You'll just have to write Anchorage attorney Les Syren for a copy.
Syren, testifying on behalf of HJR 9 during Tuesday's hearing, offered two quotes from Carl Wittman's 1969 publication, The Gay Manifesto. It's out of print, not even available at ALibris, but Syren managed to dredge up two quotes from it on marriage and heterosexuality that he offered as proof that gay people are not only out to ruin marriage and heterosexuality, they're organized and have been working off Wittman for the last 38 years.
Because, as you no doubt realize, one dude's book written in 1969 represents all gay people everywhere in perpetuity.
Sooooo. HJR 9 passed out of the Judiciary Committee on Tuesday after a lengthy hearing. Predictably, Reps. Lynn, Coghill and Dahlstrom voted to pass it. Reps. Holmes and Gruenberg voted 'no' but Reps. Samuels and Ramras offered no recommendation. (Chickens!)
Scads of people testified on the thing.
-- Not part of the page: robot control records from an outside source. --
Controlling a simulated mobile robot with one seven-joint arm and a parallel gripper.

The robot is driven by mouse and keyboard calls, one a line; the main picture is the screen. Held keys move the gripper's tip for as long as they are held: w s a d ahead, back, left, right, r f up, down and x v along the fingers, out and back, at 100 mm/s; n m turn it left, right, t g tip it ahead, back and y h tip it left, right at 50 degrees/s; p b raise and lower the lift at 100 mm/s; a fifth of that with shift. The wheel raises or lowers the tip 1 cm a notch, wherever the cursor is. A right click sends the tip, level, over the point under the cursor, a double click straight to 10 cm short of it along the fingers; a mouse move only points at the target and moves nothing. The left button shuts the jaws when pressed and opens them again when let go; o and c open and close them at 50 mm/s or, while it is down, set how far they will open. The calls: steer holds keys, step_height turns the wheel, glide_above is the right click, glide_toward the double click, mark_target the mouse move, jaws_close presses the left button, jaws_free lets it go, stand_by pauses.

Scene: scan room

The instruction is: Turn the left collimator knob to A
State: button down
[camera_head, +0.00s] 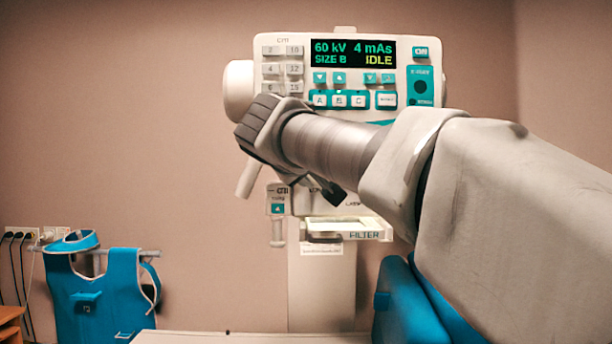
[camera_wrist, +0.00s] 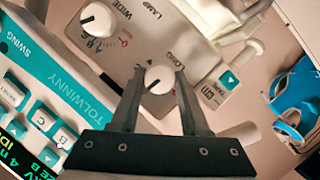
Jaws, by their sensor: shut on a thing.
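The collimator panel (camera_wrist: 205,42) fills the upper part of the wrist view, tilted. Its white knob by the LONG label (camera_wrist: 159,79) sits between the two dark fingers of my gripper (camera_wrist: 159,73), which is shut on it. A dark line on this knob slants toward the lower left of the picture; its letter marks are largely hidden by the fingers. A second white knob (camera_wrist: 97,20) by the WIDE label, with letters beside it, stands apart to the upper left. In the head view my wrist covers most of the panel. The console display (camera_head: 353,53) reads SIZE B and IDLE.
The teal-and-white console (camera_head: 275,77) with its buttons is just above my wrist. A handle (camera_head: 249,178) juts down at its left. A FILTER tray (camera_head: 345,229) is below. A blue apron (camera_head: 100,290) hangs at left; a blue chair (camera_head: 405,305) stands at right.

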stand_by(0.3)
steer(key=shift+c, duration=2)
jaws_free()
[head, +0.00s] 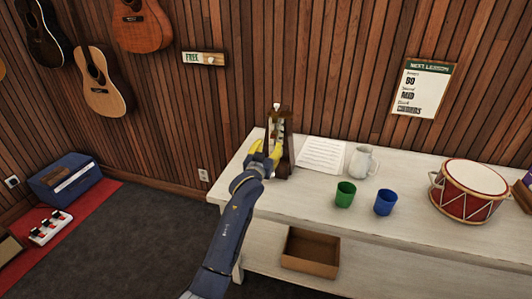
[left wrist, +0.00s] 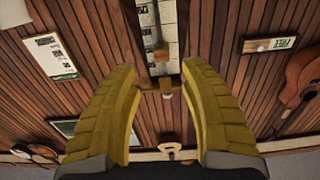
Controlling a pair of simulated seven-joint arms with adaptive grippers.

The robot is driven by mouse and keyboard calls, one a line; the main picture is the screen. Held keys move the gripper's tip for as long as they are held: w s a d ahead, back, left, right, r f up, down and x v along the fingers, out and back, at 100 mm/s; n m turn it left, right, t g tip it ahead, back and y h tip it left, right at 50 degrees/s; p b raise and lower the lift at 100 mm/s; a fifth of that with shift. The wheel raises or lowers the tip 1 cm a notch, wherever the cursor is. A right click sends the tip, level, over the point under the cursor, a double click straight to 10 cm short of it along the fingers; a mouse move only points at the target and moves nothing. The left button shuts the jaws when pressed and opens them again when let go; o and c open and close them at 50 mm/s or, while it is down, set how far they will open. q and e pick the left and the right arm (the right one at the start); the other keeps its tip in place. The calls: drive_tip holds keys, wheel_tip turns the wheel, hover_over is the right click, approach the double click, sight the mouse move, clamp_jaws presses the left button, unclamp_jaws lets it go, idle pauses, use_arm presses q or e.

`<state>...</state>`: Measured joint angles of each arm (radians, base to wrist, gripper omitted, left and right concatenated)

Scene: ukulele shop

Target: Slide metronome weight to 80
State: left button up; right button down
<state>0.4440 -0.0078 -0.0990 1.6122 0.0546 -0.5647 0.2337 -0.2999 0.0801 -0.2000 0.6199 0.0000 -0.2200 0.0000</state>
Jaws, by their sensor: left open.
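The metronome (head: 287,155) stands upright on the left end of the white table, a narrow dark wooden body with a pale scale. My left gripper (head: 265,153) is right in front of it and covers part of its face. In the left wrist view, the metronome's pale scale (left wrist: 170,22) shows upside down at the top centre. A small orange-brown block, seemingly the weight (left wrist: 161,53), sits on the rod in front of the scale. The scale numbers are too small to read. My right gripper is out of view.
On the white table (head: 405,225) are a paper sheet (head: 322,154), a white jug (head: 362,162), green cup (head: 345,194), blue cup (head: 385,202) and red drum (head: 470,193). An open brown box (head: 310,253) sits below. A lesson poster (head: 425,88) hangs on the wall.

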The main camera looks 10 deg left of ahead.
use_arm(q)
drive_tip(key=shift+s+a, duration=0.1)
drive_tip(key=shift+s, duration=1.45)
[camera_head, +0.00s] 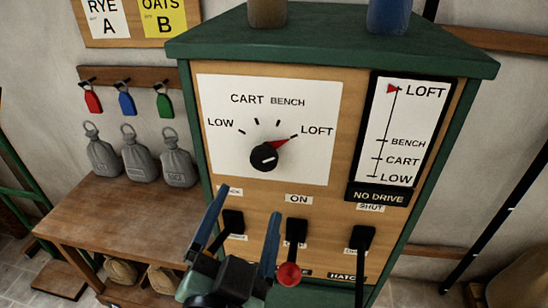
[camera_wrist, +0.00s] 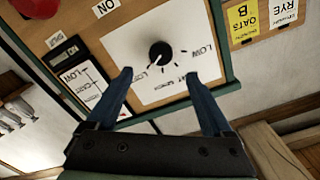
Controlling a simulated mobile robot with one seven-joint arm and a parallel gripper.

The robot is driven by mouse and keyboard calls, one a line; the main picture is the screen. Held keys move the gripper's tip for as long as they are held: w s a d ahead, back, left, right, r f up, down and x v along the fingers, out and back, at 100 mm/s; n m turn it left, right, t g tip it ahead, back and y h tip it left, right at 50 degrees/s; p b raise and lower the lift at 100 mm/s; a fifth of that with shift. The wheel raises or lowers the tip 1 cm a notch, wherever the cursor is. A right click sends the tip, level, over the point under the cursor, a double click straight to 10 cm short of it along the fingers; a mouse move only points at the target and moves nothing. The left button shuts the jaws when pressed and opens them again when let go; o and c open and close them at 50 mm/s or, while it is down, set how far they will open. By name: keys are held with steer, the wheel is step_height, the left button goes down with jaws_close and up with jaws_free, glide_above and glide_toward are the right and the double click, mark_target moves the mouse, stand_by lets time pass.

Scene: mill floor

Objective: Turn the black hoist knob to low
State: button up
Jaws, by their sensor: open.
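The black hoist knob (camera_head: 264,158) sits on a white dial plate (camera_head: 235,97) marked LOW, CART, BENCH and LOFT. Its red pointer is turned to the upper right, toward LOFT. In the wrist view the knob (camera_wrist: 160,53) appears upside down, just beyond the fingertips. My gripper (camera_head: 247,203) has two blue fingers, spread apart and empty, in front of the panel and below the knob in the head view. In the wrist view my gripper (camera_wrist: 157,70) is open, with a fingertip to each side below the knob and not closed on it.
A level gauge (camera_head: 395,135) on the right has its red marker at LOFT and reads NO DRIVE. Below the dial are several levers, one with a red ball (camera_head: 289,274). Grey weights (camera_head: 138,157) stand on a wooden bench (camera_head: 110,215) at left, under coloured tags (camera_head: 126,102).

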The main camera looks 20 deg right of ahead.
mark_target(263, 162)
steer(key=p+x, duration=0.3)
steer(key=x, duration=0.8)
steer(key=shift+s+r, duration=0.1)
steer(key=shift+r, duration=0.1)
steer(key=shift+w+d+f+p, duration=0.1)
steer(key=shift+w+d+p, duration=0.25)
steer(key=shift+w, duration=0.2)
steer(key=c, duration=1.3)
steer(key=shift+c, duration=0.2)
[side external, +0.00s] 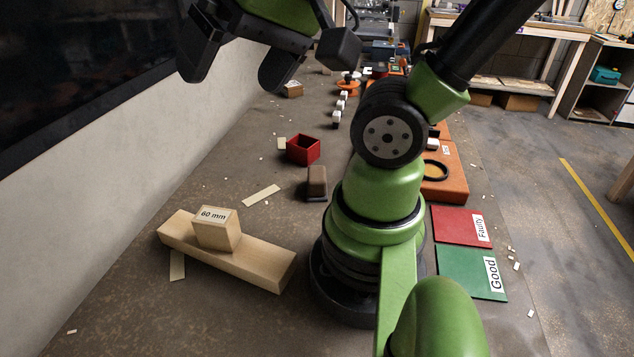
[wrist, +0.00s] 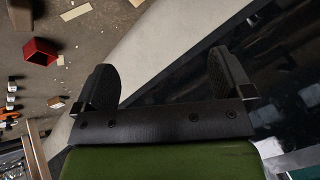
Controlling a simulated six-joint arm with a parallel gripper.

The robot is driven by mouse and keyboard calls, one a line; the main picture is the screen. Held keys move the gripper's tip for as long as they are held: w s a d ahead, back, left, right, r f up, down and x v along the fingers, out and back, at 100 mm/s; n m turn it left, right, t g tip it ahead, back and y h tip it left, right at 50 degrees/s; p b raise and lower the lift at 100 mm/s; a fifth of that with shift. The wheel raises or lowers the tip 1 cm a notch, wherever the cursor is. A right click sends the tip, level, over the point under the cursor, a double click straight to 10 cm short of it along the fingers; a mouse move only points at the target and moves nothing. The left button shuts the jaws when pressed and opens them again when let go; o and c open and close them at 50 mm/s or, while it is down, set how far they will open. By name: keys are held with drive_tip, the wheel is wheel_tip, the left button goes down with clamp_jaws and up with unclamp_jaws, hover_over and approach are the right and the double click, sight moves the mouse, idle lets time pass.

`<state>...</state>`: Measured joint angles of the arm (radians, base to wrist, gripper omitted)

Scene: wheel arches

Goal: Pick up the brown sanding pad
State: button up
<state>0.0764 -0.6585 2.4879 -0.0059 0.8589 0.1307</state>
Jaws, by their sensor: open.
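The brown sanding pad (side external: 316,181) is a small brown block with a dark base. It stands on the bench in the side external view, just left of my arm's base and near the red open box. My gripper (side external: 232,78) is high at the upper left of the side external view, well above and apart from the pad. In the wrist view my gripper (wrist: 160,70) has its two dark fingers wide apart, with nothing between them.
A red open box (side external: 303,149) stands behind the pad; it also shows in the wrist view (wrist: 38,52). A 60 mm wooden block (side external: 217,230) rests on a pale beam (side external: 250,262) at front left. Red (side external: 461,226) and green (side external: 470,272) mats lie right. A wall borders the left.

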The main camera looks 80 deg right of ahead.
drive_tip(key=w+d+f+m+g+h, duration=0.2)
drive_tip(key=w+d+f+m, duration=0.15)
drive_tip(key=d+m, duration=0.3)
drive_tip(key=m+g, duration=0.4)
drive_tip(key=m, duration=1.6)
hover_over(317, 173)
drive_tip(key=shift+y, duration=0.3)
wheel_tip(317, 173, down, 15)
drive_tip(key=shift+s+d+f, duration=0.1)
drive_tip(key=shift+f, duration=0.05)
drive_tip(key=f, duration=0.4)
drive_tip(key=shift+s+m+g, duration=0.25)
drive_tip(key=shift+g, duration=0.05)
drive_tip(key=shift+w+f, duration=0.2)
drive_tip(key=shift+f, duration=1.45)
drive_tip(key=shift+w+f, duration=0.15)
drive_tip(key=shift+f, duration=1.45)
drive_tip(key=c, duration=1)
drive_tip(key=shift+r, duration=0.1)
Public testimony mirrored pretty much everything said in print, radio, and television coverage of the issue already, but there were several interesting bits:
1) The language of the amendment may be such that it constitutes a revision to the state constitution as opposed to an amendment, according to Legislative Counsel Jean Michel. (Ya know, one of the folks employed by The Lege to advise it on the legality of proposed legislation.) She cautioned that the language of the proposed amendment is deceptively simple and in its breadth would affect matters far beyond marriage.I could also point out that single family households, i.e., the Rockwellian nuclear family, are a relatively recent development brought on by prosperity and an increasingly mobile population, but you are probably already dozing off at this point.
What that means, my peoples, is that if the amendment is found to be a revision, we'd have to undergo a Constitutional Convention and ratify the thing all over again. Fascinating stuff, don't ya think?
Because really, we don't have any other pressing issues to deal with here. Let's spend this year and the next wrangling over this one.
2) Representative Coghill needs to go back and read some history. Coghill, working on the 'protecting the nuclear family/marriage' motif, claimed that employer provided health benefits arose after World War II because the government wanted to support/protect the nuclear family.
Bzzzzt! No, not actually. Health care as a part of employment came about as a way for employers to attract workers during a time of labor shortage and fixed wages. The feds froze wages during WWII, but determined that fringe benefits were not subject to that freeze and better yet, were tax deductible. So companies could attract workers by offering benefits and workers were pretty happy to settle for them instead of increased wages.
Oh, there's more - but it was a four hour hearing. It's archived at KTUU's Gavel to Gavel, and over there in the Link at right.
HJR9 now moves on to the Rules Committee, chaired by who else? Representative Coghill.